The extent to which racism is conscious and overt versus unwitting and subtle is beyond the scope of this post. For now, suffice it to say that no one is immune. And that includes the banking industry. This has been demonstrated by notorious cases like this one in 2012, in which the government found 34,000 instances where a financial institution had charged …
… African Americans and Hispanics higher fees and rates on mortgages compared with white borrowers with similar credit profiles, according to documents filed in the U.S. District Court for the District of Columbia.
Or this, more recent civil action against Fannie Mae filed on behalf of the National Fair Housing Alliance and “twenty local fair housing organizations.” The suit alleges that Fannie Mae …
… did not conduct routine maintenance and marketing of REO properties in predominantly African-American and Latino neighborhoods but did maintain and market its REO properties in predominantly white neighborhoods. According to the complaint, after conducting a lengthy nationwide investigation of over 2,300 Fannie Mae REO properties, Plaintiffs informed Fannie Mae of the details of their findings, but Fannie Mae refused to change its behavior. Fannie Mae’s actions, the complaint alleges, have had a significant harmful impact on neighborhoods of color throughout the country, threatening the residents’ health and safety and diminishing surrounding property values.
Or this report, just six months ago, from the New York Times:
… racism has been baked into the American banking system. There are few black executives in the upper echelons of most financial institutions. Leading banks have recently paid restitution to black employees for isolating them from white peers, placing them in the poorest branches and cutting them off from career opportunities. Black customers are sometimes profiled, viewed with suspicion just for entering a bank and questioned over the most basic transactions. This year, researchers for the National Bureau of Economic Research found that black mortgage borrowers were charged higher interest rates than white borrowers and were denied mortgages that would have been approved for white applicants.
Nationally published newspaper columnist Leonard Pitts, Jr. put it quite succinctly in his excellent piece earlier this week: “… we process racism as a loathsome character defect, when really, it’s the water in which we swim.”
Clearly, the financial services industry has work to do.
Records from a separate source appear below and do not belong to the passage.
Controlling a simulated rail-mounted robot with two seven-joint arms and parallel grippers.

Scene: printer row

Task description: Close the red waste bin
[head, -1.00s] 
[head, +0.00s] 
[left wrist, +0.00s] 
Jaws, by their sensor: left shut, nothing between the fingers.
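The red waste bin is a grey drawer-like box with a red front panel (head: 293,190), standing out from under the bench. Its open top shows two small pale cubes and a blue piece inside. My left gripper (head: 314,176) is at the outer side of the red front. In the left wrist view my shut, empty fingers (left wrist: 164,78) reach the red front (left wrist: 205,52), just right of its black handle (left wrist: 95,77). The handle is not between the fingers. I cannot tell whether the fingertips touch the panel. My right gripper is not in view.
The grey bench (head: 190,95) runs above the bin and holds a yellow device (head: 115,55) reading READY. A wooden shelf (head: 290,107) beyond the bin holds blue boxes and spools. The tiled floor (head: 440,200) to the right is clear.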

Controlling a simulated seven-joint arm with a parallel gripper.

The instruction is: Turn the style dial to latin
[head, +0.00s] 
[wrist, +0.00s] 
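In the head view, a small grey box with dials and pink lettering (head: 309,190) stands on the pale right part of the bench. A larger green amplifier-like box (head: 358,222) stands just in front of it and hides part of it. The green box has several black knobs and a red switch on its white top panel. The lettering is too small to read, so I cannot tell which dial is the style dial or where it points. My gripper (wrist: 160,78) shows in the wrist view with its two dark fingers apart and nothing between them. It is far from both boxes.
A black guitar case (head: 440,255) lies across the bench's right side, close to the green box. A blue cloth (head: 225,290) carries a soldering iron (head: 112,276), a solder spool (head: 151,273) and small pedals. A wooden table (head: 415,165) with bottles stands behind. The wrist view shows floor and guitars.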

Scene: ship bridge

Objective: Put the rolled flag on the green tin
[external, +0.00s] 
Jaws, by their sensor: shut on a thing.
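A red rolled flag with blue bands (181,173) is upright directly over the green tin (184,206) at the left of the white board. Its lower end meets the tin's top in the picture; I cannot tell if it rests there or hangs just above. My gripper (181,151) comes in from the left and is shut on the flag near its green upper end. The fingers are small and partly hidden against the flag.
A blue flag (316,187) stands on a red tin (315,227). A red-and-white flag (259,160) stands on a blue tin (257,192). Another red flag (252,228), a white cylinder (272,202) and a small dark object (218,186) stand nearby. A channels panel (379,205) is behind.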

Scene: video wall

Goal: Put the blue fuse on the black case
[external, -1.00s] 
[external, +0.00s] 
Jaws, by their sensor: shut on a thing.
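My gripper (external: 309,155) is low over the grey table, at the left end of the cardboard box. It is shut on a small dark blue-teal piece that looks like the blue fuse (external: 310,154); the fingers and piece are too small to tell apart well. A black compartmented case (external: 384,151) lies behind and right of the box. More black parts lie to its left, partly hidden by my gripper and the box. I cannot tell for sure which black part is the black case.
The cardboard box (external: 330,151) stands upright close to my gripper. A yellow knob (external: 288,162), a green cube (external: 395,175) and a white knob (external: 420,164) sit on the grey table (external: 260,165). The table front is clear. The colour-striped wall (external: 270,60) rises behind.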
It won’t be easy. We’re talking about changing human attitudes and behavior, which is a never-ending battle. For proof, trace any social reform’s progress from its inception to the present. Note that I said “to the present,” not “to its attainment.” No group striving for equality has yet reached what could reasonably be deemed “attainment,” progress notwithstanding.
But that’s no excuse not to try.
Nor is an easy solution to be found in claims of alleging color-blindness, an empty claim at best. As Adia Harvey Wingfield wrote for The Altantic,
Many sociologists … are extremely critical of colorblindness as an ideology. They argue that as the mechanisms that reproduce racial inequality have become more covert and obscure than they were during the era of open, legal segregation, the language of explicit racism has given way to a discourse of colorblindness. But they fear that the refusal to take public note of race actually allows people to ignore manifestations of persistent discrimination …
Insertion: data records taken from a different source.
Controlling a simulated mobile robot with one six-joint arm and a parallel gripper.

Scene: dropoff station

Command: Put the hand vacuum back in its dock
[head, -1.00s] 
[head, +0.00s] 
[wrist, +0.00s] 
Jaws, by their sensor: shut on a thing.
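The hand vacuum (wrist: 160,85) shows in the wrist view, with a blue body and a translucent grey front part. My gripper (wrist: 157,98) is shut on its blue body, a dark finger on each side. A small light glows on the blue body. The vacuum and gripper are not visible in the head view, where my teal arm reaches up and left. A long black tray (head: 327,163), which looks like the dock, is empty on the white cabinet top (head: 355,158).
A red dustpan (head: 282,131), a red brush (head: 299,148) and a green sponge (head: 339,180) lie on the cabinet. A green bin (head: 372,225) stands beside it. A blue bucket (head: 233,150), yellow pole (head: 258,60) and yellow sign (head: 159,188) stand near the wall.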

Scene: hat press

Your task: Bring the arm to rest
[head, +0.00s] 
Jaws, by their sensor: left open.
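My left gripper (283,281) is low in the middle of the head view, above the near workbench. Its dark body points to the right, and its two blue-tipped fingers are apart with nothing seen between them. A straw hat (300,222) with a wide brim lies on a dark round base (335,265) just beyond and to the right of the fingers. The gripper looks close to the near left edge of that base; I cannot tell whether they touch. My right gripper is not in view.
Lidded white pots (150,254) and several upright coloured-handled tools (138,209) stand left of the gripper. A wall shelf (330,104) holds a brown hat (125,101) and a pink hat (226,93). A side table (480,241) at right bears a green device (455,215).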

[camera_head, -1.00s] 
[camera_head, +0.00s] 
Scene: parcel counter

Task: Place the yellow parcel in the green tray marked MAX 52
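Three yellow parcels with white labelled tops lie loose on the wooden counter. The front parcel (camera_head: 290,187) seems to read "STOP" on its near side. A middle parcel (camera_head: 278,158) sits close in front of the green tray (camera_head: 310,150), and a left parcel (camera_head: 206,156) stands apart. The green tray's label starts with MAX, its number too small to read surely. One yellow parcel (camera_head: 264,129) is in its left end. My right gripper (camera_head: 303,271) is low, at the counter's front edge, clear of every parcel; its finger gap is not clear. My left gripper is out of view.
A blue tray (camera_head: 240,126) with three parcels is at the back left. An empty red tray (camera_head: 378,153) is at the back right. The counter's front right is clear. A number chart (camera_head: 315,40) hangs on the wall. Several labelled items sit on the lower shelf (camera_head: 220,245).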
… it is no longer socially acceptable in many quarters to identify oneself as racist. Instead, many Americans purport not to see color. However, their colorblindness comes at a cost. By claiming that they do not see race, they also can avert their eyes from the ways in which well-meaning people engage in practices that reproduce neighborhood and school segregation, rely on “soft skills” in ways that disadvantage racial minorities in the job market, and hoard opportunities in ways that reserve access to better jobs for white peers.
How digital banking can hep lead the way
If innate bias is inevitable when humans meet face-to-face, what happens when you remove the faces?
You can do that with a digital banking transaction. The meeting is not face-to-face but code-to-code. There need be no visual first impression. A digital transaction needn’t be racist, sexist, or anything else-ist. So it’s reasonable to hope that digital banking can rise above human bias.
Yet reasonable though the hope may be, its outcome is not guaranteed. In a post easier this year, I pointed out that artificial intelligences (AIs) “… mine databases. If biases happen to be built into data-gathering processes—and not necessarily by design—AIs can hardly avoid emerging with similar biases.” I cited a Finextra report quoting Senior Reporter Madhvi Mavadiya, who, writing about gender and hiring practices, pointed out that “… technology can be as biased as humans if it replicates past hiring decisions and in the past, AI recruitment tools have realised that it discriminated against women because it attempted to find employees like its current workforce, namely, men.” The same can happen with respect to race.
There’s a good chance that biases have already found their way into our databases. We need to root them out.
Especially with the renewed attention that demonstrations are bringing to the issue, there’s no excuse not to redouble our efforts in purging bias from our digital transactions. While we wait for humans to catch up, digital can lead the way, even set the example, for fairness.